Task statement: Read the data and repeat all of it exactly.

[Start Data lines]

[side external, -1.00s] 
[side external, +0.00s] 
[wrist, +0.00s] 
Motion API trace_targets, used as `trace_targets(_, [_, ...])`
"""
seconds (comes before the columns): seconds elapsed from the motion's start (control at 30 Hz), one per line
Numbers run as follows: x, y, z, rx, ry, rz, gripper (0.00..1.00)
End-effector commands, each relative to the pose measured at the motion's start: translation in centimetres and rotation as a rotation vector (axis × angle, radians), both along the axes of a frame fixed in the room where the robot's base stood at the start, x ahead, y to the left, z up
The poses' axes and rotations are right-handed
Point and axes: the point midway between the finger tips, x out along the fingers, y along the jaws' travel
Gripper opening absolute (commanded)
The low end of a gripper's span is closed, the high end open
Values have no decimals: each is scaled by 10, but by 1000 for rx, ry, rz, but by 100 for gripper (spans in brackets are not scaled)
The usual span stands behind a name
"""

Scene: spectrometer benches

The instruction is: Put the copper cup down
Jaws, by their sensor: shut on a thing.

[End Data lines]

Finished answer:
[side external, -1.00s] 
[side external, +0.00s] 
[wrist, +0.00s] 
Motion API trace_targets, used as `trace_targets(_, [_, ...])`
"""
seconds (comes before the columns): seconds elapsed from the motion's start (control at 30 Hz), one per line
Numbers run as follows: x, y, z, rx, ry, rz, gripper (0.00..1.00)
End-effector commands, each relative to the pose measured at the motion's start: translation in centimetres and rotation as a rotation vector (axis × angle, radians), both along the axes of a frame fixed in the room where the robot's base stood at the start, x ahead, y to the left, z up
The poses' axes and rotations are right-handed
Point and axes: the point midway between the finger tips, x out along the fingers, y along the jaws' travel
Gripper opening absolute (commanded)
The low end of a gripper's span is closed, the high end open
Values have no decimals: each is scaled by 10, but by 1000 for rx, ry, rz, but by 100 for gripper (spans in brackets are not scaled)
The usual span stands behind a name
"""

Scene: spectrometer benches

The instruction is: Put the copper cup down
Jaws, by their sensor: shut on a thing.

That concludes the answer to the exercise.